• Given problem: Extract the text of every entry below exactly; leave images out.

(Recorded robot episodes)
+++++

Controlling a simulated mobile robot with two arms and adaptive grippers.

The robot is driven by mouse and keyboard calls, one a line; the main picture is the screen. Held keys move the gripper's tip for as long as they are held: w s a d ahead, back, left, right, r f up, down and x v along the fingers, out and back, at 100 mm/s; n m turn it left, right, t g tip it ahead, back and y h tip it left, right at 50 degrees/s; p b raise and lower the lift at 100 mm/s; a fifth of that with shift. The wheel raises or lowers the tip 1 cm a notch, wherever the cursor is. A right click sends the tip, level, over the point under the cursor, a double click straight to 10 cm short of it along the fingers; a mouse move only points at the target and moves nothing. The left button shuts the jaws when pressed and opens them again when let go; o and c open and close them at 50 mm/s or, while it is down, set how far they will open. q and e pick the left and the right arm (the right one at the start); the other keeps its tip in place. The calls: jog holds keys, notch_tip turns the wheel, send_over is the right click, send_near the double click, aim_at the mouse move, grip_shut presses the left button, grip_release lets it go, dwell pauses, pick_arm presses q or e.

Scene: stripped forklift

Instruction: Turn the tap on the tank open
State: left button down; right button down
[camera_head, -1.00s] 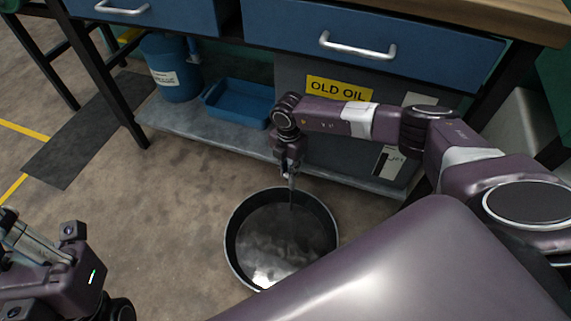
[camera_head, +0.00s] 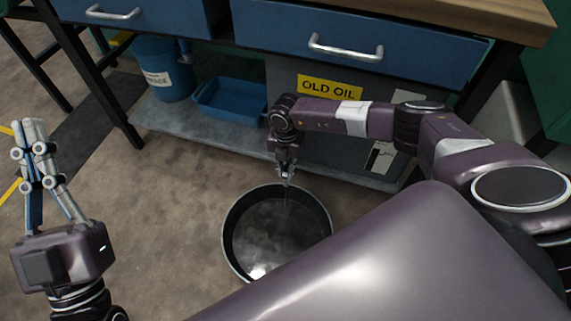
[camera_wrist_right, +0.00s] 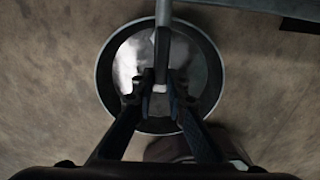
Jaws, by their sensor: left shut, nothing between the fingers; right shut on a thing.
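The tank is a dark grey box (camera_head: 290,85) under the workbench, with a yellow "OLD OIL" label (camera_head: 330,88). My right gripper (camera_head: 286,174) points down in front of it, above the pan. In the right wrist view, its fingers (camera_wrist_right: 160,106) are shut on the end of a narrow grey tap part (camera_wrist_right: 162,66). The fingers and arm hide most of the tap in the head view. A thin dark line shows below the gripper; I cannot tell whether it is liquid. My left gripper (camera_head: 35,128) is shut and empty at the left, fingers raised.
A round black pan (camera_head: 228,238) with a shiny dark inside stands on the floor below my right gripper. A blue bin (camera_head: 160,62) and a blue tray (camera_head: 230,98) stand on the low shelf (camera_head: 180,125). Blue drawers (camera_head: 400,55) hang above. The floor left of the pan is clear.

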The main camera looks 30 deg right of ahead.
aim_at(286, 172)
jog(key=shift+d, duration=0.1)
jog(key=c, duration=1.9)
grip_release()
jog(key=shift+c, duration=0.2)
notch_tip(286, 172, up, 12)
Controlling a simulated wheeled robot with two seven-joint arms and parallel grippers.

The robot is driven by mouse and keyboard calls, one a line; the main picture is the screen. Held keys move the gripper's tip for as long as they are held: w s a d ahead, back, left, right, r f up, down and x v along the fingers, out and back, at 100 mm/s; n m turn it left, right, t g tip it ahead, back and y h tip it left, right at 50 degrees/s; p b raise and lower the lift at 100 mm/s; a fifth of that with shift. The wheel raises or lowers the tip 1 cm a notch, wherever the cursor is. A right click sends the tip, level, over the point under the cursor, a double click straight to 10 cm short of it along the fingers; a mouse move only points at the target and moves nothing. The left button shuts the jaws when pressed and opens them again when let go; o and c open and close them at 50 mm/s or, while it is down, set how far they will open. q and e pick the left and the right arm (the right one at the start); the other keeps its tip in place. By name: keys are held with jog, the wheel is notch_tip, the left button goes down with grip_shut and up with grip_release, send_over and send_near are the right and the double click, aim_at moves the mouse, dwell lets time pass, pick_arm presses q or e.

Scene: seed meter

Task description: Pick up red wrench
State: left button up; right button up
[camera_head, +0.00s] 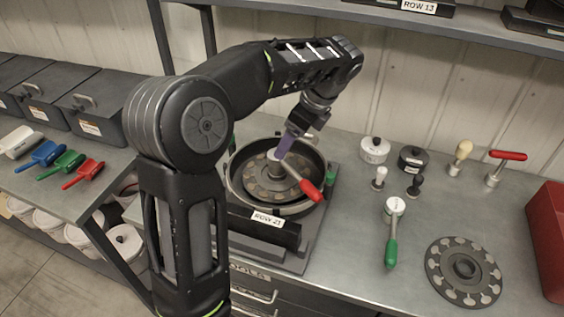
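The red wrench (311,190) has a red handle, a metal shank and a pale round head. It sits over the hub of the round seed meter (236,193), its handle pointing to the lower right. My left gripper (283,151) reaches down from above, its fingertips at or just above the wrench head. The fingers partly cover the head, and I cannot tell whether they touch or grip it. My right gripper is not in view.
A green-handled wrench (391,246) and a holed disc (441,285) lie on the bench to the right. Black and white knobs, a red T-handle (508,155) and a red bin (550,240) stand nearby. Colored scoops (62,163) lie on the left bench.

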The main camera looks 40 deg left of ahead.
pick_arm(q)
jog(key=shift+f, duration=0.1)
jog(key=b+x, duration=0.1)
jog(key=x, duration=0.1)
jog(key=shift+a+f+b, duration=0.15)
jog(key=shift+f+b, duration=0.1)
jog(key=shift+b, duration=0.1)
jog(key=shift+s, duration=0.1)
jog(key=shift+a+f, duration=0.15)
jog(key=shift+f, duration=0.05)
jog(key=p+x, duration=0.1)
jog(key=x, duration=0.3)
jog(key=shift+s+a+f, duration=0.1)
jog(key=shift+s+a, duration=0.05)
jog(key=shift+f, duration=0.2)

+++++

• Exercise response:
Controlling a simulated mobile robot with two arms and adaptive grippers.

The robot is driven by mouse and keyboard calls, one a line; the main picture is the screen. Held keys move the gripper's tip for as long as they are held: w s a d ahead, back, left, right, r f up, down and x v along the fingers, out and back, at 100 mm/s; n m turn it left, right, t g tip it ahead, back and y h tip it left, right at 50 degrees/s; p b raise and lower the lift at 100 mm/s; a fifth of that with shift. The wheel raises or lowers the tip 1 cm a notch, wherever the cursor is. A right click sends the tip, level, over the point under the cursor, a double click straight to 10 cm short of it along the fingers; a mouse move only points at the target and moves nothing. The left button shuts the jaws when pressed and opens them again when let go; o and c open and close them at 50 mm/s or, while it is down, set how far they will open. q and e pick the left and the right arm (the right one at the start); the other keeps its tip in place. The calls: jog holds keys, notch_tip turns the wheel, send_over is the right click, send_near the double click, aim_at the mouse move, grip_shut presses the left button, grip_release lets it go, dwell pauses, pick_arm presses q or e.

Scene: stripped forklift

Instruction: Turn the tap on the tank open
State: left button down; right button down
[camera_head, -1.00s] 
[camera_head, +0.00s] 
[camera_wrist_right, +0.00s] 
Jaws, by their sensor: left shut, nothing between the fingers; right shut on a thing.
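The tank is a dark grey box (camera_head: 290,85) under the workbench, with a yellow "OLD OIL" label (camera_head: 330,88). My right gripper (camera_head: 286,174) points down in front of it, above the pan. In the right wrist view, its fingers (camera_wrist_right: 160,106) are shut on the end of a narrow grey tap part (camera_wrist_right: 162,66). The fingers and arm hide most of the tap in the head view. A thin dark line shows below the gripper; I cannot tell whether it is liquid. My left gripper (camera_head: 35,128) is shut and empty at the left, fingers raised.
A round black pan (camera_head: 228,238) with a shiny dark inside stands on the floor below my right gripper. A blue bin (camera_head: 160,62) and a blue tray (camera_head: 230,98) stand on the low shelf (camera_head: 180,125). Blue drawers (camera_head: 400,55) hang above. The floor left of the pan is clear.

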The main camera looks 30 deg right of ahead.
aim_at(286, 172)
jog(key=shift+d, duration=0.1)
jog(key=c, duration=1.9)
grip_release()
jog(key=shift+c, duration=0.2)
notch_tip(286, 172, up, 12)
Controlling a simulated wheeled robot with two seven-joint arms and parallel grippers.

The robot is driven by mouse and keyboard calls, one a line; the main picture is the screen. Held keys move the gripper's tip for as long as they are held: w s a d ahead, back, left, right, r f up, down and x v along the fingers, out and back, at 100 mm/s; n m turn it left, right, t g tip it ahead, back and y h tip it left, right at 50 degrees/s; p b raise and lower the lift at 100 mm/s; a fifth of that with shift. The wheel raises or lowers the tip 1 cm a notch, wherever the cursor is. A right click sends the tip, level, over the point under the cursor, a double click straight to 10 cm short of it along the fingers; a mouse move only points at the target and moves nothing. The left button shuts the jaws when pressed and opens them again when let go; o and c open and close them at 50 mm/s or, while it is down, set how far they will open. q and e pick the left and the right arm (the right one at the start); the other keeps its tip in place. By name: keys are held with jog, the wheel is notch_tip, the left button goes down with grip_shut and up with grip_release, send_over and send_near are the right and the double click, aim_at moves the mouse, dwell lets time pass, pick_arm presses q or e.

Scene: seed meter

Task description: Pick up red wrench
State: left button up; right button up
[camera_head, +0.00s] 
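The red wrench (311,190) has a red handle, a metal shank and a pale round head. It sits over the hub of the round seed meter (236,193), its handle pointing to the lower right. My left gripper (283,151) reaches down from above, its fingertips at or just above the wrench head. The fingers partly cover the head, and I cannot tell whether they touch or grip it. My right gripper is not in view.
A green-handled wrench (391,246) and a holed disc (441,285) lie on the bench to the right. Black and white knobs, a red T-handle (508,155) and a red bin (550,240) stand nearby. Colored scoops (62,163) lie on the left bench.

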The main camera looks 40 deg left of ahead.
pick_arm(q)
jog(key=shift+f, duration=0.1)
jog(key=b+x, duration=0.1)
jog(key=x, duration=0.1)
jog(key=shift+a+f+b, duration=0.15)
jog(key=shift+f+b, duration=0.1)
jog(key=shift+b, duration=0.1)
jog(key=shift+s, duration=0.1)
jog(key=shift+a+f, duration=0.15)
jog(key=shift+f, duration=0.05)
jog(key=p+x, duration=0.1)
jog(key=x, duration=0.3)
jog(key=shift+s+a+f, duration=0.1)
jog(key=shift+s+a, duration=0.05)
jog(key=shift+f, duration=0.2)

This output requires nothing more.